The title screen (and first level) of Sprinkle

The title screen (and first level) of Sprinkle

Jason wasn’t the only Fire Hoser to participate in the Global Game Jam last weekend. I was also in the trenches slapping a game together, only I was on the other side of the river at the Northeastern University site.

The result is Sprinkle, a neat little puzzle game based on the idea of raindrops falling through a tree. The goal in each level is to move objects around to guide the falling water droplets to a flower. Once the flower has fully bloomed you’re taken to the next level. Go ahead and give it a shot — it only takes a few minutes to play through.

Looking at the game again after letting a week go by, I’m impressed with how fully developed the game seems for a two-day effort. It contains a coherent core mechanic, some interesting variations, and a fair number of well-thought-out (if simple) levels. This is all the more impressive considering that, in true game jam fashion, the first playable level came together at roughly 1:00 Sunday afternoon, only two hours before the deadline!

I was working on music and sound design for this game. The other team members were three programmers — Shakeib Afzal, Kirk Israel, and Heinz Pabst — and Zachary Fand, who created the nicely idyllic visuals.

Early on, I decided to try to put a bit of musical interactivity into the game, similar to that in a game like Elektroplankton. Specifically, the music I had in mind would go back and forth between two chords, and the sound effects would be designed to fit into these chords, so that the sound effect that any particular object makes would change depending on what part of the music loop is currently playing. The results are mixed; sometimes it comes off as intended, but in most levels the experience is a little awkward — either there are too few objects for anything interesting to happen, or there is a flood of objects creating an annoying and broken-sounding cacophony. Partly this is inevitable in a game jam, when exactly what the game is going to feel like is not necessarily determined until close to the end.
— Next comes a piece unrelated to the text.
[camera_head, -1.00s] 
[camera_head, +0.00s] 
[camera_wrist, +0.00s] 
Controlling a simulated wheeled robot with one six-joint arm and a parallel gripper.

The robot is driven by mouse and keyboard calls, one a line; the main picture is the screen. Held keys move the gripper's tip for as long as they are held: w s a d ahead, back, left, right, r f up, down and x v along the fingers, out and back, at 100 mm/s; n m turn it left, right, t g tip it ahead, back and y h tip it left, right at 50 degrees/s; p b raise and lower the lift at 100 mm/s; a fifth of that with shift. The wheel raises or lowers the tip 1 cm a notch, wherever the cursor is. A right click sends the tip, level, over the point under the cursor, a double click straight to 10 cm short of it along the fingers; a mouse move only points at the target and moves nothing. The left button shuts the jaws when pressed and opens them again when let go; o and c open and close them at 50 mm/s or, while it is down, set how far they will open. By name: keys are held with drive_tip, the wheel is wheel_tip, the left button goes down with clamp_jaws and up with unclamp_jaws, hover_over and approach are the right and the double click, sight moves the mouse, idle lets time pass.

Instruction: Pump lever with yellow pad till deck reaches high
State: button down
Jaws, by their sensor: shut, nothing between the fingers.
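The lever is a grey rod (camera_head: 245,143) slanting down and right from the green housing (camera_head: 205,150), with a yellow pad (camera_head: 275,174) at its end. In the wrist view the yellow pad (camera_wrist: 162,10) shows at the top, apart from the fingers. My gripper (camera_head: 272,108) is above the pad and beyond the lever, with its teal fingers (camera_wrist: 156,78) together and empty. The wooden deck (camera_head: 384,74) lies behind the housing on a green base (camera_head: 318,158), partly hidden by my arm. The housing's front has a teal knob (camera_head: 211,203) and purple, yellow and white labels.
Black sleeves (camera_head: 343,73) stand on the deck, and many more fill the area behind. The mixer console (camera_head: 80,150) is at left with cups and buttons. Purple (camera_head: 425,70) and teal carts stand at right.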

But there were also some good takeaways for me.

First, as part of the sound design process, it pays to think carefully about what kinds of events will be triggering sounds, how often they will occur, and how likely each event is to repeat. If I were to revisit the sound design after seeing all of the levels that made it in, I would definitely reconsider the scheme for assigning sound effects to collisions, trying things like having collisions turn on or off a loop, or having each object emit a sequence of notes as it is hit multiple times rather than repeating a single note. Second, it’s important to pay attention to the technical details early on — can we get the music to loop smoothly? How are we going to handle repeating the same sound a dozen times in close succession? I’m happy with the overall sound of the game, but I would be much happier still if we had sorted this stuff out early! Having the technical aspects be a little bit off makes the whole experience much less polished and enjoyable.

I had a really fun time putting the game together with the team and was impressed by the level of energy, enthusiasm and creativity from everyone at the jam. If you’ve never tried doing a game jam before I highly recommend it!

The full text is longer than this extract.